The Perils of Hybrid Hearings



What follows is a salutary lesson for all judges and practitioners trying to get to grips with the ‘new normal’ of remote and hybrid hearings.  On Friday 24 July 2020 the Court of Appeal overturned the decision of Mrs Justice Judd made on Monday 21 July 2020 not to recuse herself from continuing to hear a fact-finding hearing relating to the death of the subject child’s sibling.

The fact-finding hearing was initially conducted remotely and then moved to a hybrid phase when the judge came to hear evidence from the parents and the intervenor. On the third day of the mother’s evidence (some 3 weeks into the fact-finding hearing) the judge sent the mother home to complete her evidence remotely after she arrived at court complaining of a cough. The judge retired to her chambers having closed her laptop but without  having closed the Zoom link to the hearing. The judge was then overheard  making a number of pejorative remarks about the mother to her clerk, including that she was pretending to have a cough and was trying ‘every trick in the book’ in order to avoid answering difficult questions.

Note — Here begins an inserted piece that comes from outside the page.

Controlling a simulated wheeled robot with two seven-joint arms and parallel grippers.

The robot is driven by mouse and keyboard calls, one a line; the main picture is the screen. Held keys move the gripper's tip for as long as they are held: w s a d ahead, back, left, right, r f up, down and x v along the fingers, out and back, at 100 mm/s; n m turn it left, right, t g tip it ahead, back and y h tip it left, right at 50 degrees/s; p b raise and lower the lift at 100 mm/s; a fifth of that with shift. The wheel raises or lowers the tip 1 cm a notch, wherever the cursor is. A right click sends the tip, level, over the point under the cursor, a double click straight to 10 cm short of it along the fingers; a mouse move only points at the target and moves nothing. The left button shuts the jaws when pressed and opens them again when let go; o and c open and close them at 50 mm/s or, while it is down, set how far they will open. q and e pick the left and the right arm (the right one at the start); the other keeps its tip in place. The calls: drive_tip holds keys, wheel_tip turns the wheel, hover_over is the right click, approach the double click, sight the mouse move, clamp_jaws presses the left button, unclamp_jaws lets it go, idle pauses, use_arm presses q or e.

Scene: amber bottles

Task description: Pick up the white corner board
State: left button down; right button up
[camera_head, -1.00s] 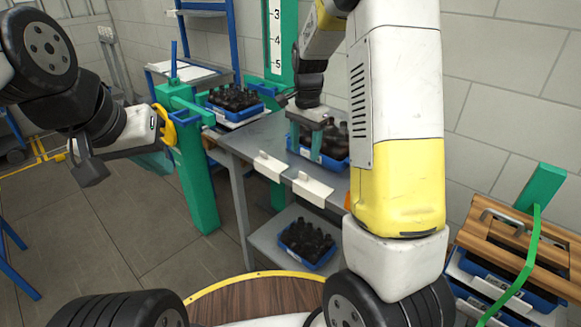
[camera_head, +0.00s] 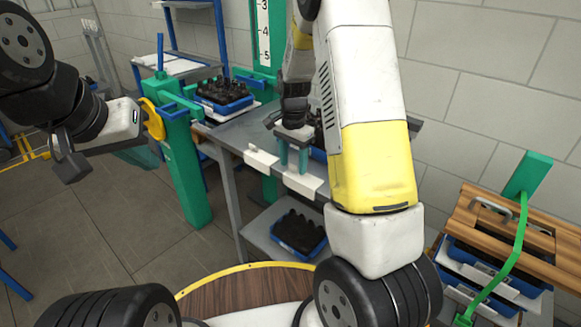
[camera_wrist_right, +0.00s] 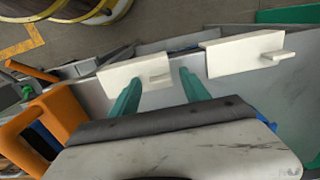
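Two white corner boards lie along the near edge of the grey table. In the head view one is further left (camera_head: 262,160) and the other nearer right (camera_head: 303,184). The wrist view is turned round: the nearer-right board (camera_wrist_right: 118,76) shows at left, the other (camera_wrist_right: 240,55) at right. My right gripper (camera_head: 294,160) has two green fingers, apart and empty, just behind the nearer-right board. In the wrist view its fingertips (camera_wrist_right: 158,80) flank that board's small tab; contact is unclear. My left gripper (camera_head: 128,118) is by a yellow handwheel; its fingers are not clear.
Blue crates of dark bottles stand on the table (camera_head: 224,92) and on its lower shelf (camera_head: 300,232). A wooden slatted rack (camera_head: 510,235) stands at right. A green post (camera_head: 185,165) stands left of the table.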

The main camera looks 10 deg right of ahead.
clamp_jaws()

The mother’s application for the judge to recuse herself was refused and appealed. The Court of Appeal found unanimously that the judge’s comments about the mother had crossed the line. Importantly for future cases, the Court of Appeal found that, “the fact that the comments were intended to be private does not salvage the situation in circumstances where those comments were, unhappily, broadcast across the remote system and were made during the course of the Appellant’s evidence”.

Tara Vindis (led by Alison Grief QC) represented the mother in both the appeal and the proceedings below. Oliver Millington represented the Local Authority in the appeal and (led by Damian Woodward-Carlton QC) in the proceedings below.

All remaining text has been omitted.